Sorry @JuhaHuiskonen , now I realized I did not read you correctly.

I've seen sets of almost 8M elements, but they were clearly unpracticable. 1M particle should work but you'll be waiting so long for some steps to finish or to visualize sets. Here our users (I've just asked) said that works but takes "TOO LONG". I'd say 1M, as it is now, challenges Scipion and it's clearly degrading scipion usability.

We have planned to invest time on this for the next release (we always planned for this)...but I believe this time has to happen.

JuhaHuiskonen commented 4 years ago

@pconesa OK, we will wait for the update and in the meanwhile split the set to smaller chunks.

delarosatrevin commented 4 years ago

From the error log it seems like a bug in the Xmipp metadata class, when trying to execute the line:

md.sort(sortByLabel)  # while iterating thrown the star file rows

I have created an issue in the scipion-em-relion repo, we might consider to replace the use of the Xmipp's metadata (We will do it anyway for Relion 3.1 new star files handling)

@pconesa I don't know if you want to close this one or keep it as a reminder of this problem.

pconesa commented 4 years ago

leave it....I'll address it with the others when improving performance

JuhaHuiskonen commented 4 years ago

I was wondering if there will be a quick fix to md.sort(sortByLabel) or should we wait for Relion3.1 protocols?

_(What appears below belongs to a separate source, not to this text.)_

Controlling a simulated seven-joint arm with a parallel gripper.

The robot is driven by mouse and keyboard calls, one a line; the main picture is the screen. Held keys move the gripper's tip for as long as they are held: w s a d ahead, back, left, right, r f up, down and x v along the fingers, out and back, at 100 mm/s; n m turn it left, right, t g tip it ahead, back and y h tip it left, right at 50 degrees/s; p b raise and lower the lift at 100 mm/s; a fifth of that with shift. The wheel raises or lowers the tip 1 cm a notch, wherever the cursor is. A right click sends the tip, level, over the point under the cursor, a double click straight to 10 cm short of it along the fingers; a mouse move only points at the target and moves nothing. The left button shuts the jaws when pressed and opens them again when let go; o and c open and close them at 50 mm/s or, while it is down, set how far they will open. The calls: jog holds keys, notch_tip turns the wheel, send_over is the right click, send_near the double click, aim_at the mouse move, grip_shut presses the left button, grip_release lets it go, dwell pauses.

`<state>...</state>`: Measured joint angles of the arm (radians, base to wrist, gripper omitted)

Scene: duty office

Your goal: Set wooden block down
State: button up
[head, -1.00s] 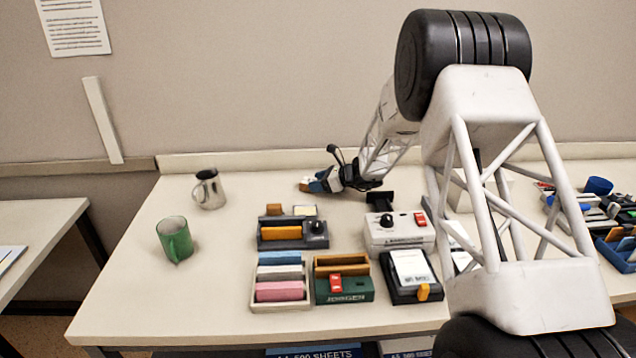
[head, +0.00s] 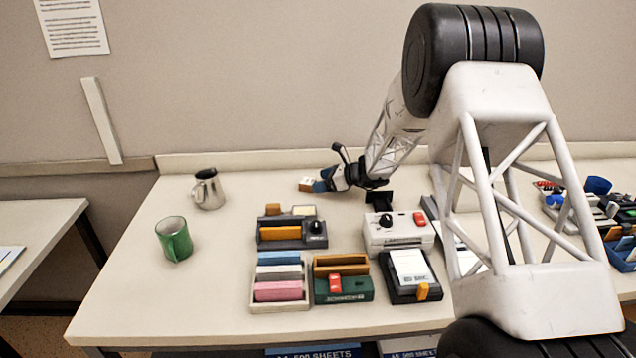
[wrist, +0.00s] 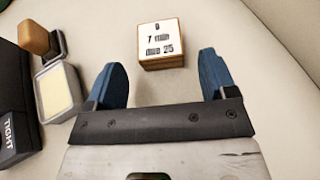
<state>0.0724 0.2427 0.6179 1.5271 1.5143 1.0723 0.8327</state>
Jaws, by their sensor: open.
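The wooden block (wrist: 161,42) rests on the table, its pale printed face and brown wooden edge showing in the wrist view. It also shows in the head view (head: 306,184), near the back of the table. My gripper (wrist: 165,80) is open, with its blue fingers apart. The block is ahead of the fingertips, between their lines and apart from both. In the head view my gripper (head: 321,184) is low over the table, just right of the block.
A steel jug (head: 208,190) and a green mug (head: 174,239) stand at the left. In front are a dark holder (head: 291,240), a tray with coloured bars (head: 280,280), a green box (head: 343,289) and a white switch box (head: 398,235).

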delarosatrevin commented 4 years ago

Hi @JuhaHuiskonen, I don't know when the md.sort issue will be addressed in Xmipp, I don't have time myself to look into it. In the first week of Nov, I plan to start looking into Relion 3.1 and using another implementation to handling star files. So, I could start by implementing the particle extraction protocol for you to give it a try if you have already Relion 3.1 installed. The good thing with Relion 3.1 in Scipion is that you will not be stuck with this version and you will be able to easily swap back to 3.0. I'm sorry that you are stuck with this issue right now.

I'm wondering if this issue happened in streaming mode or not. Could you try to re-launch this protocol and try a batchSize=20, for example? In that way, I think the generated star files are parsed in smaller chunks and not the whole set.

JuhaHuiskonen commented 4 years ago

This helped us with errors related to large projects and SQL operations:

SQLITE_TMPDIR=/path/to/large/scratch/disk/ export SQLITE_TMPDIR

delarosatrevin commented 4 years ago

Thanks Juha! I think we will keep this issue open as a reminder to check for more robust solutions.